__To be done__
Every record below should be transcribed exactly. Omit the images.

__Records for processing__
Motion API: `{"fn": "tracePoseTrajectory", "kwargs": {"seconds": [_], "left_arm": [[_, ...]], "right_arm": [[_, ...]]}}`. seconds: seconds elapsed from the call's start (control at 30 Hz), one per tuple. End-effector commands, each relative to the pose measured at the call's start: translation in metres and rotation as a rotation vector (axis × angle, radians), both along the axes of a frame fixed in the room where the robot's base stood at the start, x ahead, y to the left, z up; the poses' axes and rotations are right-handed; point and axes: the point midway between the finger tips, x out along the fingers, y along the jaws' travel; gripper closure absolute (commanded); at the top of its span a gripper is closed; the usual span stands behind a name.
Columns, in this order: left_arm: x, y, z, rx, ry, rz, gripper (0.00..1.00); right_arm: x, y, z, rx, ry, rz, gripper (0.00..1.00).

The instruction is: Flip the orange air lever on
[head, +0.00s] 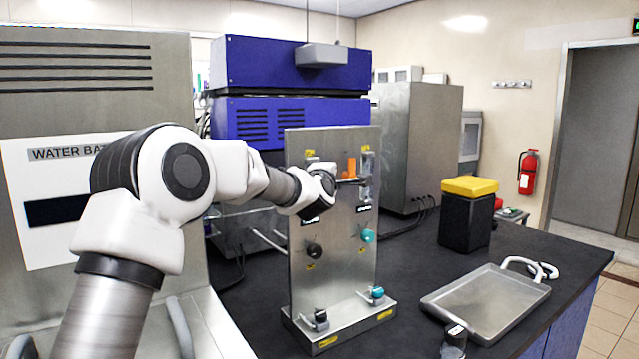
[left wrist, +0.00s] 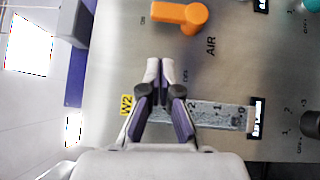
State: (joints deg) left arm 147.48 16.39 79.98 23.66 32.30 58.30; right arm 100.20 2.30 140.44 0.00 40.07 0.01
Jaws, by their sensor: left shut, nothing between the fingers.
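The orange air lever (head: 351,167) is on the upper part of the upright metal panel (head: 335,228). Its handle points up in the head view. In the left wrist view the lever (left wrist: 181,14) lies at the top beside the word AIR, its handle pointing left, toward a small label that seems to read ON. My left gripper (left wrist: 160,62) is shut and empty, in front of the W2 flow tube (left wrist: 215,115), with a visible gap to the lever. In the head view the left gripper (head: 352,182) is small and partly hidden by its wrist. My right gripper is not seen.
The panel carries dark and teal knobs (head: 368,236) and small valves at its foot. A blue bioreactor unit (head: 290,115) stands behind. A metal tray (head: 485,300) and a yellow-lidded black box (head: 467,215) are to the right. Dark bench is clear between panel and tray.

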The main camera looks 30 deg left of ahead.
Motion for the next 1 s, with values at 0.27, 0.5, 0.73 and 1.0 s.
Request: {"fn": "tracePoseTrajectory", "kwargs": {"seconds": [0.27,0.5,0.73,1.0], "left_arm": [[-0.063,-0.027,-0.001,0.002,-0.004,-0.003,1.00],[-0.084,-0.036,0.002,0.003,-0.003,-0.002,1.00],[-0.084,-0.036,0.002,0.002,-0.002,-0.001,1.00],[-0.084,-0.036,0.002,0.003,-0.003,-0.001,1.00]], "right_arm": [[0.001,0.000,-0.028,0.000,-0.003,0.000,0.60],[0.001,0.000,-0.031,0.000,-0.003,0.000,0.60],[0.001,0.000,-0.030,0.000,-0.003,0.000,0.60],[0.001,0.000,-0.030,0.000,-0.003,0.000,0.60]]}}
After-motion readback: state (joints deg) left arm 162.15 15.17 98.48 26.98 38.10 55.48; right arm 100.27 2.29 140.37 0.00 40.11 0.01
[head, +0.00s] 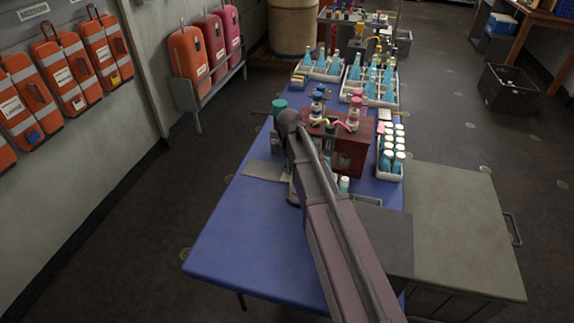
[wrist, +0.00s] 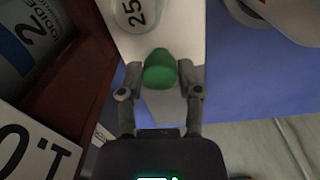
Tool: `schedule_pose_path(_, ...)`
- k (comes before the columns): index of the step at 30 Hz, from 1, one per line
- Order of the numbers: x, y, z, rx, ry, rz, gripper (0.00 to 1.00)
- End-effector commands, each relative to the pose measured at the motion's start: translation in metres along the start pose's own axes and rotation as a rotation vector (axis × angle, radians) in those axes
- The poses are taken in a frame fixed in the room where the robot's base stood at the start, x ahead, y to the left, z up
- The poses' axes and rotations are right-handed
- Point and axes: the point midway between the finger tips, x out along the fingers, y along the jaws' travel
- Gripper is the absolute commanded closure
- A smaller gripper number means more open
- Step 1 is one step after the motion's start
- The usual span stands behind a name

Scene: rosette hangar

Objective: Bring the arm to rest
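My arm (head: 335,215) reaches out over the blue table (head: 240,235) in the head view, its far end beside a dark red-brown box (head: 352,152). The arm hides most of my gripper there. In the wrist view my gripper (wrist: 162,75) has its two fingers spread apart. A rounded green piece (wrist: 160,70) shows between the fingertips, close to both; I cannot tell whether they touch it. Just beyond it is a clear round vessel marked "25" (wrist: 133,12). In the head view a green top (head: 279,106) shows left of the arm's end.
Racks of blue bottles (head: 370,85) stand at the table's back, and a white tray of white-capped bottles (head: 391,155) at its right. A grey cabinet (head: 460,225) adjoins the right side. The table's front left is clear. Orange cases (head: 70,70) hang on the left wall.

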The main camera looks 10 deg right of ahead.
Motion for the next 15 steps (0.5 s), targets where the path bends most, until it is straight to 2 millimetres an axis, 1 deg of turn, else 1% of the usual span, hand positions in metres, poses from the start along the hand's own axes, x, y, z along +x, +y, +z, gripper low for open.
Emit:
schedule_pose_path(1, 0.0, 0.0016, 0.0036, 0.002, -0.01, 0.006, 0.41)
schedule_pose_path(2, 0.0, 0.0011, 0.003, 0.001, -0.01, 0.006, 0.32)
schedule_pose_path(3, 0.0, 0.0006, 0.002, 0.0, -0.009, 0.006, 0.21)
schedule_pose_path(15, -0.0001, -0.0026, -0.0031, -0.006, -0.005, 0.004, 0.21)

__Expected output__
Motion API: `{"fn": "tracePoseTrajectory", "kwargs": {"seconds": [_], "left_arm": [[_, ...]], "right_arm": [[_, ...]]}}`. seconds: seconds elapsed from the call's start (control at 30 Hz), one per tuple. End-effector commands, each relative to the pose measured at the call's start: translation in metres and rotation as a rotation vector (axis × angle, radians), both along the axes of a frame fixed in the room where the robot's base stood at the start, x ahead, y to the left, z up; the poses' axes and rotations are right-handed; point and axes: the point midway between the finger tips, x out along the fingers, y along the jaws' travel; gripper closure absolute (commanded); at the top of its span a gripper is closed; the usual span stands behind a name.
Columns, in this order: left_arm: x, y, z, rx, ry, rz, gripper (0.00..1.00); right_arm: x, y, z, rx, ry, rz, gripper (0.00..1.00).

The instruction is: Flip the orange air lever on
[head, +0.00s] 
[left wrist, +0.00s] 
State: (joints deg) left arm 147.48 16.39 79.98 23.66 32.30 58.30; right arm 100.20 2.30 140.44 0.00 40.07 0.01
Jaws, by their sensor: left shut, nothing between the fingers.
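The orange air lever (head: 351,167) is on the upper part of the upright metal panel (head: 335,228). Its handle points up in the head view. In the left wrist view the lever (left wrist: 181,14) lies at the top beside the word AIR, its handle pointing left, toward a small label that seems to read ON. My left gripper (left wrist: 160,62) is shut and empty, in front of the W2 flow tube (left wrist: 215,115), with a visible gap to the lever. In the head view the left gripper (head: 352,182) is small and partly hidden by its wrist. My right gripper is not seen.
The panel carries dark and teal knobs (head: 368,236) and small valves at its foot. A blue bioreactor unit (head: 290,115) stands behind. A metal tray (head: 485,300) and a yellow-lidded black box (head: 467,215) are to the right. Dark bench is clear between panel and tray.

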The main camera looks 30 deg left of ahead.
Motion for the next 1 s, with values at 0.27, 0.5, 0.73 and 1.0 s.
Request: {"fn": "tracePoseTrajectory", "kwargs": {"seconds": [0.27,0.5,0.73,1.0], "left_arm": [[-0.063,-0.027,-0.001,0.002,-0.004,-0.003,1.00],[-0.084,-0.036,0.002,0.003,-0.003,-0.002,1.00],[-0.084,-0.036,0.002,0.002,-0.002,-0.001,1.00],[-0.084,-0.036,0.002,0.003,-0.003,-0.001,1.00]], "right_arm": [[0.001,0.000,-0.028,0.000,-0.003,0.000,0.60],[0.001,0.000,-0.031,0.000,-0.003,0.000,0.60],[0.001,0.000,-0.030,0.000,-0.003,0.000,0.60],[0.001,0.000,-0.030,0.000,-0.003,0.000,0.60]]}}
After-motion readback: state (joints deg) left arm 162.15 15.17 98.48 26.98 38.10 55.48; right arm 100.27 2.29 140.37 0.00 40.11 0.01
[head, +0.00s] 
[wrist, +0.00s] 
Tool: `schedule_pose_path(_, ...)`
- k (comes before the columns): index of the step at 30 Hz, from 1, one per line
- Order of the numbers: x, y, z, rx, ry, rz, gripper (0.00 to 1.00)
- End-effector commands, each relative to the pose measured at the motion's start: translation in metres along the start pose's own axes and rotation as a rotation vector (axis × angle, radians) in those axes
- The poses are taken in a frame fixed in the room where the robot's base stood at the start, x ahead, y to the left, z up
- The poses' axes and rotations are right-handed
- Point and axes: the point midway between the finger tips, x out along the fingers, y along the jaws' travel
- Gripper is the absolute commanded closure
- A smaller gripper number means more open
- Step 1 is one step after the motion's start
- The usual span stands behind a name

Scene: rosette hangar

Objective: Bring the arm to rest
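My arm (head: 335,215) reaches out over the blue table (head: 240,235) in the head view, its far end beside a dark red-brown box (head: 352,152). The arm hides most of my gripper there. In the wrist view my gripper (wrist: 162,75) has its two fingers spread apart. A rounded green piece (wrist: 160,70) shows between the fingertips, close to both; I cannot tell whether they touch it. Just beyond it is a clear round vessel marked "25" (wrist: 133,12). In the head view a green top (head: 279,106) shows left of the arm's end.
Racks of blue bottles (head: 370,85) stand at the table's back, and a white tray of white-capped bottles (head: 391,155) at its right. A grey cabinet (head: 460,225) adjoins the right side. The table's front left is clear. Orange cases (head: 70,70) hang on the left wall.

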The main camera looks 10 deg right of ahead.
Motion for the next 15 steps (0.5 s), targets where the path bends most, until it is straight to 2 millimetres an axis, 1 deg of turn, else 1% of the usual span, hand positions in metres, poses from the start along the hand's own axes, x, y, z along +x, +y, +z, gripper low for open.
Emit:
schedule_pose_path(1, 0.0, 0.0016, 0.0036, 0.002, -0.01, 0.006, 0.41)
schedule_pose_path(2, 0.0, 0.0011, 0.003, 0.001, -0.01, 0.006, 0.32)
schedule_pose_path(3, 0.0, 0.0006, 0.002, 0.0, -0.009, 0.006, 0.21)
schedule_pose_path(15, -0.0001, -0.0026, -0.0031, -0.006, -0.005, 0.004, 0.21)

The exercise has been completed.